Additionally, the present work also aims at increasing the cost efficiency and reliability of eventual SSRFBs by the mean of microfluidics technics since some studies prove the opportunity to remove the cell separator under laminar flow conditions [4].

Micro flow-cells were made using typical microfabrication process and 3-D printing. The cell design consisted in a single PMDS microchannel with two inputs and outputs. The electrodes were made out of carbon felt for high porosity and contact surface. Preliminary results show that the use of such system provide a powerful alternative to conventional redox flow system.

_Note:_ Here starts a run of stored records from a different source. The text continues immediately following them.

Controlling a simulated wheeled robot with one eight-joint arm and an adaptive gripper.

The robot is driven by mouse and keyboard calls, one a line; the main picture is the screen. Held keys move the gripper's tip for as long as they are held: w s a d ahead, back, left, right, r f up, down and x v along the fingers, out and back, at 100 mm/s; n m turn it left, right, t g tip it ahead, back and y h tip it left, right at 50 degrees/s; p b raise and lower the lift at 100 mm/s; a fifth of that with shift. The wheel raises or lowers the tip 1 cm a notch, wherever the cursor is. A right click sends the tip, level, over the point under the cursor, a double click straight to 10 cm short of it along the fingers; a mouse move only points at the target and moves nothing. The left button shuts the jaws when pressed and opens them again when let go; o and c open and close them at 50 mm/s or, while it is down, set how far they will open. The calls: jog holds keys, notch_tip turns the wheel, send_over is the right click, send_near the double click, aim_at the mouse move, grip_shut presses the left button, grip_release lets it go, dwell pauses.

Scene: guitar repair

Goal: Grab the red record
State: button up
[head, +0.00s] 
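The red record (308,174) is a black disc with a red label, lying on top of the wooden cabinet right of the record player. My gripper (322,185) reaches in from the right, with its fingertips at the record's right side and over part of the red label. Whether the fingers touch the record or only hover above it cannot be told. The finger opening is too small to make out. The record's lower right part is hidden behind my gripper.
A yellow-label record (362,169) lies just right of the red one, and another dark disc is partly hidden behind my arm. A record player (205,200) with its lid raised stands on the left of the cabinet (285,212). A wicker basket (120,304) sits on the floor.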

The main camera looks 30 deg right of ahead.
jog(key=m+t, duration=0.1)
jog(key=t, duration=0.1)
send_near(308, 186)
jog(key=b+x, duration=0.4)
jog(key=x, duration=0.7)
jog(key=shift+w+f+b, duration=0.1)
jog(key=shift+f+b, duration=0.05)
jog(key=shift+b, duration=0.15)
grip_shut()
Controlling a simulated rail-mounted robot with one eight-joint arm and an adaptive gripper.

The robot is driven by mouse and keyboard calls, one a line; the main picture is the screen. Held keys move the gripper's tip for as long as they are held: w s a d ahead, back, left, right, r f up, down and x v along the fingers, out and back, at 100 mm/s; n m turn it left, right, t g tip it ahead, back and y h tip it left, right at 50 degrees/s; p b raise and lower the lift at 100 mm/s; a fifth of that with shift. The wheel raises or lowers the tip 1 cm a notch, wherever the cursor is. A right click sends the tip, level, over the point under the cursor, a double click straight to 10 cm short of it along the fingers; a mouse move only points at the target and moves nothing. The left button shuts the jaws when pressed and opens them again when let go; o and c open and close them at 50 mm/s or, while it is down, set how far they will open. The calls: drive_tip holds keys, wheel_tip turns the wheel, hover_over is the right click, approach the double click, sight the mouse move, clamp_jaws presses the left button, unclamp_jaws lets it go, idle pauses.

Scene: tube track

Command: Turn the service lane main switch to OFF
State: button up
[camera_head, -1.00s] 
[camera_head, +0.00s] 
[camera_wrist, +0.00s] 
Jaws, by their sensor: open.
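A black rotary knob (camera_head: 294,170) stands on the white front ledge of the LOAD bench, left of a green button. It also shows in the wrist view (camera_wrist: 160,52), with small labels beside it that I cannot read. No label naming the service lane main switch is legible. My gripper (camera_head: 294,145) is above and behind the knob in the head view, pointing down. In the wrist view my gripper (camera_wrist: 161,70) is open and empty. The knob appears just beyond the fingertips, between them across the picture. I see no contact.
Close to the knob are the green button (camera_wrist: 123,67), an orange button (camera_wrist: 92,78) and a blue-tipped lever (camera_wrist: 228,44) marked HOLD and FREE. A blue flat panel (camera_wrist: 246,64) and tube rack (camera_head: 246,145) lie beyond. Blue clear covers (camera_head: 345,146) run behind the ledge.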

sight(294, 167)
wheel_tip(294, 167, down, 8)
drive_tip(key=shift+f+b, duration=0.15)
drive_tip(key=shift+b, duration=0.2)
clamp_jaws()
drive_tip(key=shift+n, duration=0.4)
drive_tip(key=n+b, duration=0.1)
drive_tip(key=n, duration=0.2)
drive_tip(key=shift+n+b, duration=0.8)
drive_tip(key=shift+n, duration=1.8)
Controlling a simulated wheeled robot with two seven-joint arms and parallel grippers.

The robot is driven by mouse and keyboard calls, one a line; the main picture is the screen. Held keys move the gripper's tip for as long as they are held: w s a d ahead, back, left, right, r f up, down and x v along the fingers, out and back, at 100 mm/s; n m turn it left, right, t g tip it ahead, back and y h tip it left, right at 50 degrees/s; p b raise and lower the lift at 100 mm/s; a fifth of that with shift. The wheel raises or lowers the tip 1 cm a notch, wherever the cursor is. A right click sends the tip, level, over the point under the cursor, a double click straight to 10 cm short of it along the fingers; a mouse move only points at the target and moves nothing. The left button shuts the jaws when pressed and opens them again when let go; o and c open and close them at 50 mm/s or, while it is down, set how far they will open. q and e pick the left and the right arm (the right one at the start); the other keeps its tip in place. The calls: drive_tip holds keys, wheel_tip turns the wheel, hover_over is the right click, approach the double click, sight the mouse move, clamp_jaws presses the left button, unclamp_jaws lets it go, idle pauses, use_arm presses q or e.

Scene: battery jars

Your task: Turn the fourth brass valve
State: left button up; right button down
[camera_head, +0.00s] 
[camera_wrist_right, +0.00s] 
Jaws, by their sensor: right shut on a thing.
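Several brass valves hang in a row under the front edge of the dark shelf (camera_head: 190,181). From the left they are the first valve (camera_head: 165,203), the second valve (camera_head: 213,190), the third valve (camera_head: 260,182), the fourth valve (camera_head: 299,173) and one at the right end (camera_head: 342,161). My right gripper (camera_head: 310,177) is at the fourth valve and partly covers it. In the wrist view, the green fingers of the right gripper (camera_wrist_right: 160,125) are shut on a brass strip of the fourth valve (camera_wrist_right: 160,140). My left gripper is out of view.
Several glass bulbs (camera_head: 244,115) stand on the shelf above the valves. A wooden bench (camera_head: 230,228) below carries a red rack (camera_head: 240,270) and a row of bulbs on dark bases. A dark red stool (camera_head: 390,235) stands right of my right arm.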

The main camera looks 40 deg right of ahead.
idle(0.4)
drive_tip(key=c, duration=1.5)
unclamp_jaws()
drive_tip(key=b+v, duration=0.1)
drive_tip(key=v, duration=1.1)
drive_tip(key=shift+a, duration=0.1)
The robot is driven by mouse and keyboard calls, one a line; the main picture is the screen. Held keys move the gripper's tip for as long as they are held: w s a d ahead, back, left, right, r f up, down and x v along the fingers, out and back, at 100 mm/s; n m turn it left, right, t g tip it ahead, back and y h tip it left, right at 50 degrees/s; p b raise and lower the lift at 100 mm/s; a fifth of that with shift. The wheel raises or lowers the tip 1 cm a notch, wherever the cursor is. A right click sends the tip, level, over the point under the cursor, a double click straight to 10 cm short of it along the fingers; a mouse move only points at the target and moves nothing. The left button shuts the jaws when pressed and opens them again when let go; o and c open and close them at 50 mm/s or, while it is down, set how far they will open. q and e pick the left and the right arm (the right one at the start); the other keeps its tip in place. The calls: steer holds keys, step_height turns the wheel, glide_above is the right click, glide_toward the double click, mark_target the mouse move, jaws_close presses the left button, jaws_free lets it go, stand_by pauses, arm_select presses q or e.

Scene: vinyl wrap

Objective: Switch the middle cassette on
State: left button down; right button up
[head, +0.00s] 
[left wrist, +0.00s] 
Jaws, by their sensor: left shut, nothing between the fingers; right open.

[1]Huang, Q.; Li, H.; Grätzel, M.; Wang, Q. Reversible Chemical Delithiation/lithiation of LiFePO4: Towards a Redox Flow Lithium-Ion Battery. Phys. Chem. Chem. Phys.2013, 15 (6), 1793–1797.

[2] Xiao, X.; Fan, F. F.; Zhou, J.; Bard, A. J.; Uni, V.; Station, A. Current Transients in Single Nanoparticle Collision Events. 2008, No. 22, 16669–16677.

[3]Cheng, W.; Compton, R. G. Electrochemical Detection of Nanoparticles by “Nano-Impact” Methods. TrAC - Trends Anal. Chem.2014, 58, 79–89.